(Provided data)
——————————

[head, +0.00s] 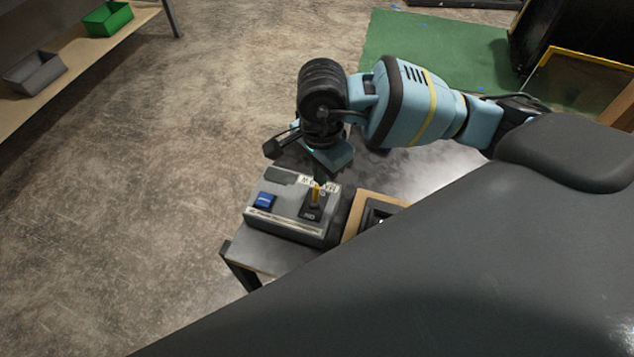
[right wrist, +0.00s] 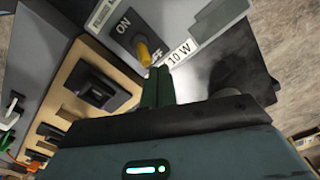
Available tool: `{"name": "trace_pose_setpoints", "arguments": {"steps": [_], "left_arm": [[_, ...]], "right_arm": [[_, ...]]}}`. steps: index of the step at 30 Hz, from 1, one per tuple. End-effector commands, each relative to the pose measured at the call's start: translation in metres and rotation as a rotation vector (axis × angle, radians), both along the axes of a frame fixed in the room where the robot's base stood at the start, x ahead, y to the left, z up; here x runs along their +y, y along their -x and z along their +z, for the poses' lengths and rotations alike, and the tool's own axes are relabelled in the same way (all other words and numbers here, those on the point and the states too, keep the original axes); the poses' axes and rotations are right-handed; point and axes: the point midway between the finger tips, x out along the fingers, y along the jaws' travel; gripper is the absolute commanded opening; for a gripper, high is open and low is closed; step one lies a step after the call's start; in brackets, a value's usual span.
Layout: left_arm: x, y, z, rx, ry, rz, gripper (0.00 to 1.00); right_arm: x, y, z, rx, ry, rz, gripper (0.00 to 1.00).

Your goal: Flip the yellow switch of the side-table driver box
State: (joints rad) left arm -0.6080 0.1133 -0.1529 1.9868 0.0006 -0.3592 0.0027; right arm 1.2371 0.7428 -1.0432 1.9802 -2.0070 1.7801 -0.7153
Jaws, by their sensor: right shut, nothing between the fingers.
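The driver box (head: 284,220) is a grey case on the small side table (head: 256,250). The yellow switch (head: 316,194) stands on a black plate on the box's right part. In the right wrist view the yellow switch (right wrist: 143,54) sits between the "ON" and "OFF" marks, its tip pointing toward the "OFF" end. My right gripper (head: 319,177) is just behind the switch, fingers pointing down. In the right wrist view its shut fingers (right wrist: 158,80) are empty and very close to the switch's tip; I cannot tell whether they touch. My left gripper is not in view.
A blue button (head: 265,200) is on the box's left part. A wooden tray (head: 357,217) with dark parts stands right beside the box. A shelf with a green bin (head: 108,19) and a grey bin (head: 36,72) is far left. The floor left of the table is clear.

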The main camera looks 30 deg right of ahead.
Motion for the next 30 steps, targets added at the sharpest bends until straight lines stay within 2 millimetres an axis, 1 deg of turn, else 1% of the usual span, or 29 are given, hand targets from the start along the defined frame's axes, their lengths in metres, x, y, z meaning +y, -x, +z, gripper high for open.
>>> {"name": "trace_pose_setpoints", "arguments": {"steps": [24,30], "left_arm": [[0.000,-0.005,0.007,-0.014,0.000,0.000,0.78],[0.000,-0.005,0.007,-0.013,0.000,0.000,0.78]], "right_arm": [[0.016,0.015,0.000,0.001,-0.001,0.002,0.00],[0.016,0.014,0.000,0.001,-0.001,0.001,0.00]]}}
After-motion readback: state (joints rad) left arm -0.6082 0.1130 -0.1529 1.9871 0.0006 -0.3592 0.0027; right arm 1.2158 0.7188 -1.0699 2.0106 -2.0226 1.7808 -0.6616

——————————

(Exercise brief) Write out again every line above exactly as given; the pictures do not belong in the copy.

(Right answer)
[head, +0.00s] 
[right wrist, +0.00s] 
Available tool: `{"name": "trace_pose_setpoints", "arguments": {"steps": [_], "left_arm": [[_, ...]], "right_arm": [[_, ...]]}}`. steps: index of the step at 30 Hz, from 1, one per tuple. End-effector commands, each relative to the pose measured at the call's start: translation in metres and rotation as a rotation vector (axis × angle, radians), both along the axes of a frame fixed in the room where the robot's base stood at the start, x ahead, y to the left, z up; here x runs along their +y, y along their -x and z along their +z, for the poses' lengths and rotations alike, and the tool's own axes are relabelled in the same way (all other words and numbers here, those on the point and the states too, keep the original axes); the poses' axes and rotations are right-handed; point and axes: the point midway between the finger tips, x out along the fingers, y along the jaws' travel; gripper is the absolute commanded opening; for a gripper, high is open and low is closed; step one lies a step after the call's start; in brackets, a value's usual span.
Layout: left_arm: x, y, z, rx, ry, rz, gripper (0.00 to 1.00); right_arm: x, y, z, rx, ry, rz, gripper (0.00 to 1.00).

Your goal: Flip the yellow switch of the side-table driver box
State: (joints rad) left arm -0.6080 0.1133 -0.1529 1.9868 0.0006 -0.3592 0.0027; right arm 1.2371 0.7428 -1.0432 1.9802 -2.0070 1.7801 -0.7153
Jaws, by their sensor: right shut, nothing between the fingers.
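The driver box (head: 284,220) is a grey case on the small side table (head: 256,250). The yellow switch (head: 316,194) stands on a black plate on the box's right part. In the right wrist view the yellow switch (right wrist: 143,54) sits between the "ON" and "OFF" marks, its tip pointing toward the "OFF" end. My right gripper (head: 319,177) is just behind the switch, fingers pointing down. In the right wrist view its shut fingers (right wrist: 158,80) are empty and very close to the switch's tip; I cannot tell whether they touch. My left gripper is not in view.
A blue button (head: 265,200) is on the box's left part. A wooden tray (head: 357,217) with dark parts stands right beside the box. A shelf with a green bin (head: 108,19) and a grey bin (head: 36,72) is far left. The floor left of the table is clear.

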The main camera looks 30 deg right of ahead.
Motion for the next 30 steps, targets added at the sharpest bends until straight lines stay within 2 millimetres an axis, 1 deg of turn, else 1% of the usual span, or 29 are given, hand targets from the start along the defined frame's axes, their lengths in metres, x, y, z meaning +y, -x, +z, gripper high for open.
>>> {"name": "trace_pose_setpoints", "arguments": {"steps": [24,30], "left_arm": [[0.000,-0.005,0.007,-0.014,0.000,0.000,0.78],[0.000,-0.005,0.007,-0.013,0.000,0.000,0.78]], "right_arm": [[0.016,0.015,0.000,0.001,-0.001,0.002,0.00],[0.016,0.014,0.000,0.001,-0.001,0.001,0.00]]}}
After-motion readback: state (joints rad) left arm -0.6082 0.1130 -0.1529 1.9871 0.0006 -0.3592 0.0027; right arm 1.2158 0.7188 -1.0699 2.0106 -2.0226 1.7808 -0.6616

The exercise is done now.